What to work on ▸ Every line in the data below from the one containing "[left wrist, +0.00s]" down to the one containing "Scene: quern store", both included, must be retyped exactly; no other line is to appear.

Dataset entries ▸
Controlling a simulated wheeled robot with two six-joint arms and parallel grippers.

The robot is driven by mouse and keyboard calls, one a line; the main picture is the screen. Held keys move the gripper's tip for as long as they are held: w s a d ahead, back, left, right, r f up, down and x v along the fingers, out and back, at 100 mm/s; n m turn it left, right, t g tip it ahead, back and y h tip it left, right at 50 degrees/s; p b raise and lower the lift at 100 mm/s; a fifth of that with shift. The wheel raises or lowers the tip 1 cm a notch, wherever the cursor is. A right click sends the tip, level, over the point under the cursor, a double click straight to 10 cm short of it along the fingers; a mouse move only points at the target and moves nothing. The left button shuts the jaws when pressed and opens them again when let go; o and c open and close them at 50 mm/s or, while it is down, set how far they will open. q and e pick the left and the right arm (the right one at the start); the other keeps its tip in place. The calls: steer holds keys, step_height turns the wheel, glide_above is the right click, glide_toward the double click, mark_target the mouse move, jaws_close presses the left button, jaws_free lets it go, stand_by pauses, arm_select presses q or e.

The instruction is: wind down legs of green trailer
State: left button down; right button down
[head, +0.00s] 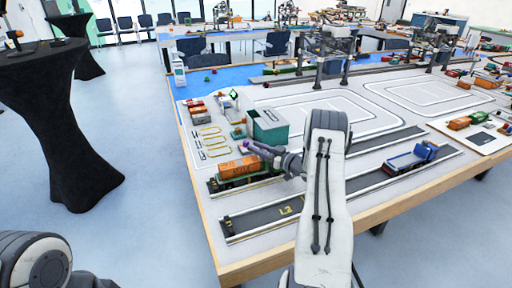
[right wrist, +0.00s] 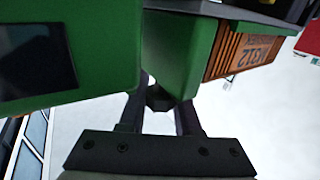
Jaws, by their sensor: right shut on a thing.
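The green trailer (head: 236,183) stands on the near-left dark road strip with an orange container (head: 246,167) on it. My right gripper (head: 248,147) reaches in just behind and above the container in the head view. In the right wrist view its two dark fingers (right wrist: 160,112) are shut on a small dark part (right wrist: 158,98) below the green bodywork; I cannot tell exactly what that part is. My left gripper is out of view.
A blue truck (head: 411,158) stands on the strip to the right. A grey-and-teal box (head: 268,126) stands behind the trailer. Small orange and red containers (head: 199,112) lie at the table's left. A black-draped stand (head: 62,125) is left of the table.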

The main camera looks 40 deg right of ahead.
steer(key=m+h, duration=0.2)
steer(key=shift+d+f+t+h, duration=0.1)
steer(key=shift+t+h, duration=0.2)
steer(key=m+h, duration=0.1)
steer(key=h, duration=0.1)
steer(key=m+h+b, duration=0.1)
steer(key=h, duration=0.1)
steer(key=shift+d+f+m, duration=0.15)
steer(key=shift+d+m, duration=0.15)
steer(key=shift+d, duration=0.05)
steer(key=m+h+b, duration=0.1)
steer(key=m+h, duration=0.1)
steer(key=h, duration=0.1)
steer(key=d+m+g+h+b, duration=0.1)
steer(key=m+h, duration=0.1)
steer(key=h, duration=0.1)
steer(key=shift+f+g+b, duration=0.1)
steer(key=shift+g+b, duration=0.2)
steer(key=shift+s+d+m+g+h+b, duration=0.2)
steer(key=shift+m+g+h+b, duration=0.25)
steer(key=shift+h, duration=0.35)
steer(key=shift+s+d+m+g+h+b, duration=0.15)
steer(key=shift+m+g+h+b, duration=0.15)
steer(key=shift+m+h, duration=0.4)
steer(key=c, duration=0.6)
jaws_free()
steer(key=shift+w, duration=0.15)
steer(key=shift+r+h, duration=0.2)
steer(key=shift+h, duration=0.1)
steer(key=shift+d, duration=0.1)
==
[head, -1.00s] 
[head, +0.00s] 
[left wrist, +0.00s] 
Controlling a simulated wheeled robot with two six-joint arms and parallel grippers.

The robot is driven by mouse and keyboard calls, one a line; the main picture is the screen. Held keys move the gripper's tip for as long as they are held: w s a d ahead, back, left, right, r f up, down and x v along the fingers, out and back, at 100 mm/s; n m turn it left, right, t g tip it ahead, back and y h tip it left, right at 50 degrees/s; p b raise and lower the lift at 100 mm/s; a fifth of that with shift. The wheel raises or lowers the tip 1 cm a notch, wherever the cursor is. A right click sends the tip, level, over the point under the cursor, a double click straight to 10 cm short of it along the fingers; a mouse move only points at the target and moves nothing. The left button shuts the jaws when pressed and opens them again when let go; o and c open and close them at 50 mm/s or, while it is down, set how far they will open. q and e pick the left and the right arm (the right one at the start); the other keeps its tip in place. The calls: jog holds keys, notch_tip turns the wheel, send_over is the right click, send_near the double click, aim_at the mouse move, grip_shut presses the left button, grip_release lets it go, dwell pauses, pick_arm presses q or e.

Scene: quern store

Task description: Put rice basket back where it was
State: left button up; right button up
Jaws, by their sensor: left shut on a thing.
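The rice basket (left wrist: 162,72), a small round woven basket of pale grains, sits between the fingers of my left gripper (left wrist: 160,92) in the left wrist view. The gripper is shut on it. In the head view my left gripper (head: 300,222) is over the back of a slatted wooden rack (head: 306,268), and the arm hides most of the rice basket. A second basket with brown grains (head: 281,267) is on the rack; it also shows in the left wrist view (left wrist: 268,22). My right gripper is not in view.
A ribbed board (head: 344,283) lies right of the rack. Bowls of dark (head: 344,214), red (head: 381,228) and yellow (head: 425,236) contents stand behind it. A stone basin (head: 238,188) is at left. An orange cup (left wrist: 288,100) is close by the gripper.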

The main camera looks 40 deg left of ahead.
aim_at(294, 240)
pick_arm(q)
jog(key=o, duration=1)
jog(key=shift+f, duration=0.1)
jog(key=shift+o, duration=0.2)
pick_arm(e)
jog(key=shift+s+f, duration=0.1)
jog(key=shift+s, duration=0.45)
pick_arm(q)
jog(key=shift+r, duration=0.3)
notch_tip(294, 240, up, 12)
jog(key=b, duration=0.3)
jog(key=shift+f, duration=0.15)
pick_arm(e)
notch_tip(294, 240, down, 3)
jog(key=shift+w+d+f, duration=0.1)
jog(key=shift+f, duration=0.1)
---
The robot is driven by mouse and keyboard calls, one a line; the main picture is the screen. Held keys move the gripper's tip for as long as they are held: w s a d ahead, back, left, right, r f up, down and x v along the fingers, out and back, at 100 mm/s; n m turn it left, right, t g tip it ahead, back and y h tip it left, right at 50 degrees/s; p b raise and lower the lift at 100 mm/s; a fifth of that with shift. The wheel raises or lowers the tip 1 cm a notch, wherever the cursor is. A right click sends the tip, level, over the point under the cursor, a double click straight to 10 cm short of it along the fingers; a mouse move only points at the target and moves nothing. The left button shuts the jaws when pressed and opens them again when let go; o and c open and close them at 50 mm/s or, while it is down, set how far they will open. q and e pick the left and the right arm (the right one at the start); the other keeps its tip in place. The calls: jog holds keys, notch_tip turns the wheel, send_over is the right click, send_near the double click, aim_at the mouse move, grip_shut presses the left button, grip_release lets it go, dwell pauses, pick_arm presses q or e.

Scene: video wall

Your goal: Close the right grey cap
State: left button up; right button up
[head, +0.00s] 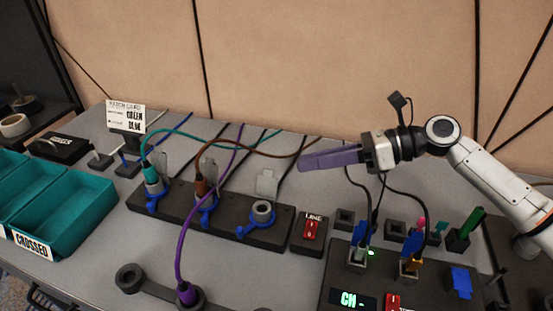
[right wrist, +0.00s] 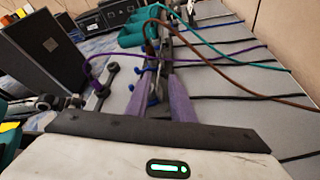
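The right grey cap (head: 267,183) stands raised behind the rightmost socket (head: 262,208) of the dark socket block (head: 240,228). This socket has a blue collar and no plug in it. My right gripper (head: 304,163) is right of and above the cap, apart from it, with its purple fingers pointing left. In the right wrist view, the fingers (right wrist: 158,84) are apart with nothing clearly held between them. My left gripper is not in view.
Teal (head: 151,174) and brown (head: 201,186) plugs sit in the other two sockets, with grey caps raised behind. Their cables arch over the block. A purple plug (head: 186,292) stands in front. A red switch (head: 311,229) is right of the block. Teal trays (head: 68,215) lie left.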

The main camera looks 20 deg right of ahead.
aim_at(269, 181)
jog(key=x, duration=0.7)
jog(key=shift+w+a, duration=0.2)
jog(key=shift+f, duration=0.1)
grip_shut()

In response ▸
[left wrist, +0.00s] 
Controlling a simulated wheeled robot with two six-joint arms and parallel grippers.

The robot is driven by mouse and keyboard calls, one a line; the main picture is the screen. Held keys move the gripper's tip for as long as they are held: w s a d ahead, back, left, right, r f up, down and x v along the fingers, out and back, at 100 mm/s; n m turn it left, right, t g tip it ahead, back and y h tip it left, right at 50 degrees/s; p b raise and lower the lift at 100 mm/s; a fifth of that with shift. The wheel raises or lowers the tip 1 cm a notch, wherever the cursor is. A right click sends the tip, level, over the point under the cursor, a double click straight to 10 cm short of it along the fingers; a mouse move only points at the target and moves nothing. The left button shuts the jaws when pressed and opens them again when let go; o and c open and close them at 50 mm/s or, while it is down, set how far they will open. q and e pick the left and the right arm (the right one at the start); the other keeps its tip in place. The calls: jog holds keys, notch_tip turns the wheel, send_over is the right click, send_near the double click, aim_at the mouse move, grip_shut presses the left button, grip_release lets it go, dwell pauses, pick_arm presses q or e.

Scene: quern store

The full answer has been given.